Chap. 99. Les Béotiens croyaient bien les Athéniens maîtres de l’Oropie, sur le territoire de laquelle étaient les morts, puisque le combat s’était livré sur les confins ; mais, jugeant aussi qu’ils ne pouvaient les enlever malgré eux, ils répondirent : « Si vous êtes dans la Béotie, retirez-vous de nos terres avec ce qui vous appartient. Vous croyez-vous chez vous ? vous savez ce que vous avez à faire, et dans ce cas probablement nous n’avons pas de propositions à vous adresser, relativement à un territoire qui nous serait étranger. » En leur disant d’emporter ce qu’ils revendiquaient, mais à condition qu’ils se retireraient, les Béotiens croyaient avoir fait une réponse raisonnable. Le héraut d’Athènes n’en reçut pas d’autre et se retira sans avoir rien fait.

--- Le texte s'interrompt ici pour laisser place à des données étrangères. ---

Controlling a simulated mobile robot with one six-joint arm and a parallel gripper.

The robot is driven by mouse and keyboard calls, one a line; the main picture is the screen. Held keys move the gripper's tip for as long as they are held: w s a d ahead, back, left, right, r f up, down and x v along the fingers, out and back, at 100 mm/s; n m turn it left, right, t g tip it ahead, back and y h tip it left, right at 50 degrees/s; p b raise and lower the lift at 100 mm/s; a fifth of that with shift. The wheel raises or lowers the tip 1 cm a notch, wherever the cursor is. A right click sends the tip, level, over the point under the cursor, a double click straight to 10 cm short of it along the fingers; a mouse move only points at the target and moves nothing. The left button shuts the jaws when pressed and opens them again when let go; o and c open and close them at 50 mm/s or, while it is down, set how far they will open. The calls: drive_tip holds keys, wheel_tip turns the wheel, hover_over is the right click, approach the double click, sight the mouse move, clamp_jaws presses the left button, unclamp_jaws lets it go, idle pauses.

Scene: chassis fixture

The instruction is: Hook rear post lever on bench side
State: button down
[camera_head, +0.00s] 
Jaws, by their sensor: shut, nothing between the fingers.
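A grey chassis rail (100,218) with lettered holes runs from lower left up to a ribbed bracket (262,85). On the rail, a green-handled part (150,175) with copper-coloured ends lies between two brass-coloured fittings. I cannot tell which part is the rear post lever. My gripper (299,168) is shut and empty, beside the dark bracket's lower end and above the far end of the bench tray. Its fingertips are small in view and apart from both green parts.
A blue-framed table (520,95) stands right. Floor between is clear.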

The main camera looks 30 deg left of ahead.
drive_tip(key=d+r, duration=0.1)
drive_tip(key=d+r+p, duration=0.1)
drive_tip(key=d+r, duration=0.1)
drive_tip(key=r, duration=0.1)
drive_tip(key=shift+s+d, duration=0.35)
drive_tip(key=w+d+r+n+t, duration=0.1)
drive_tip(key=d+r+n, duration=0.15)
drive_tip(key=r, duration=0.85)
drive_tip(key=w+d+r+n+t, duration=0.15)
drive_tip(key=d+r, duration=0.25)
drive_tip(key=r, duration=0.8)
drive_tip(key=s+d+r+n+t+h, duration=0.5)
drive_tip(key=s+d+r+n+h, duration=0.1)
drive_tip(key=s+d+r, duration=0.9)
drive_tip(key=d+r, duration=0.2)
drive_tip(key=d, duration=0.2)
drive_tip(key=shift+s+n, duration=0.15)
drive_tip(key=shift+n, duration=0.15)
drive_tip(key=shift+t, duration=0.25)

Chap. 100. Aussitôt les Béotiens mandèrent du golfe Maliaque des guerriers armés de javelots et de frondes. Il leur était survenu, après la bataille, deux mille hoplites de Corinthe, la garnison péloponnésienne sortie de Nisée, et des Mégariens. Avec ces renforts, ils marchèrent sur Délium et en commencèrent le siége. Entre les différens moyens qu’ils employèrent, ils firent approcher une machine qui les rendit maîtres de la place : c’était une grande vergue sciée en deux, creusée intérieurement dans toute sa longueur, et dont les deux moitiés, rapprochées ensuite et bien unies ensemble, formaient une espèce de longue flûte : à l’extrémité de la vergue, on ajusta un tube de fer (ou bec de soufflet), lequel inclinait vers une chaudière suspendue au même endroit à l’aide de chaînes ; et presque tout le bois dont se composait la machine était recouvert de fer. Amenée de loin sur des chariots, cette machine fut dirigée vers la partie du mur d’enceinte qui était principalement construite avec des madriers et du bois ; et quand elle en fut près, les assiégeans firent jouer de grands corps de soufflets adaptés par eux à l’extrémité de la vergue qui se trouvait de leur côté. L’air, comprimé dans le tuyau de fer (bec de soufflet) et fortement chassé vers la chaudière, qu’on avait remplie d’un mélange de charbon, de bitume et de soufre, produisit une grande flamme qui embrasa les fortifications. Personne n’y restant, tous les abandonnant et fuyant, elles furent emportées. Une partie de la garnison périt ; on fit deux cents prisonniers ; la plus grande partie du reste se réfugia sur la flotte et retourna dans l’Attique.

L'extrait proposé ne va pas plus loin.